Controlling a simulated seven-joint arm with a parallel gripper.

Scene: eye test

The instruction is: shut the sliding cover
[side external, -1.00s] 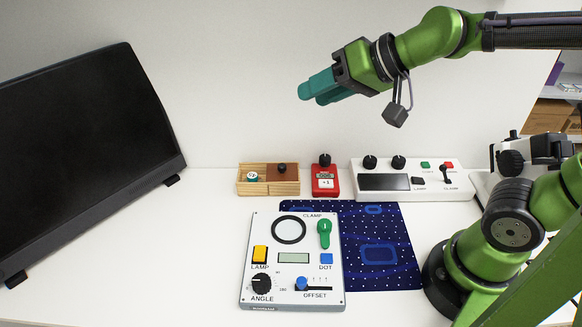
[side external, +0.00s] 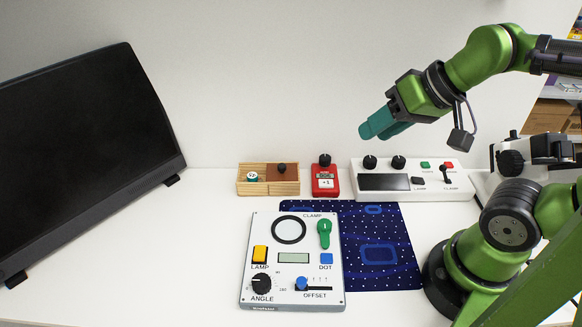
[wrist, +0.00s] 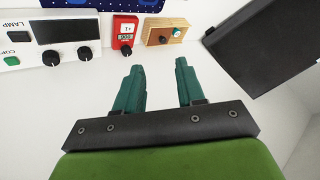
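A light wooden box (side external: 266,189) stands at the back of the table in the side view. Its brown sliding cover (side external: 289,176) with a dark knob (side external: 282,168) lies over the right part. The left part is open and shows a small white and teal round thing (side external: 252,175). The box (wrist: 152,29) also shows at the top of the wrist view, beyond the fingertips. My gripper (side external: 378,126) is in the air to the right of the box and above it, touching nothing. In the wrist view its two teal fingers (wrist: 159,66) are apart with nothing between them.
A red device (side external: 325,182) stands just right of the box, then a white panel (side external: 437,188) with knobs. A control panel (side external: 277,236) lies in front, partly on a blue mat (side external: 400,270). A black screen (side external: 80,165) stands left. White table between screen and box is clear.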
========================================
## REQUIREMENT
Write out each line of the data exactly; the images should be left out.

## EXERCISE OUTPUT
Controlling a simulated seven-joint arm with a parallel gripper.

Scene: eye test

The instruction is: shut the sliding cover
[side external, -1.00s] 
[side external, +0.00s] 
[wrist, +0.00s] 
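A light wooden box (side external: 266,189) stands at the back of the table in the side view. Its brown sliding cover (side external: 289,176) with a dark knob (side external: 282,168) lies over the right part. The left part is open and shows a small white and teal round thing (side external: 252,175). The box (wrist: 152,29) also shows at the top of the wrist view, beyond the fingertips. My gripper (side external: 378,126) is in the air to the right of the box and above it, touching nothing. In the wrist view its two teal fingers (wrist: 159,66) are apart with nothing between them.
A red device (side external: 325,182) stands just right of the box, then a white panel (side external: 437,188) with knobs. A control panel (side external: 277,236) lies in front, partly on a blue mat (side external: 400,270). A black screen (side external: 80,165) stands left. White table between screen and box is clear.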

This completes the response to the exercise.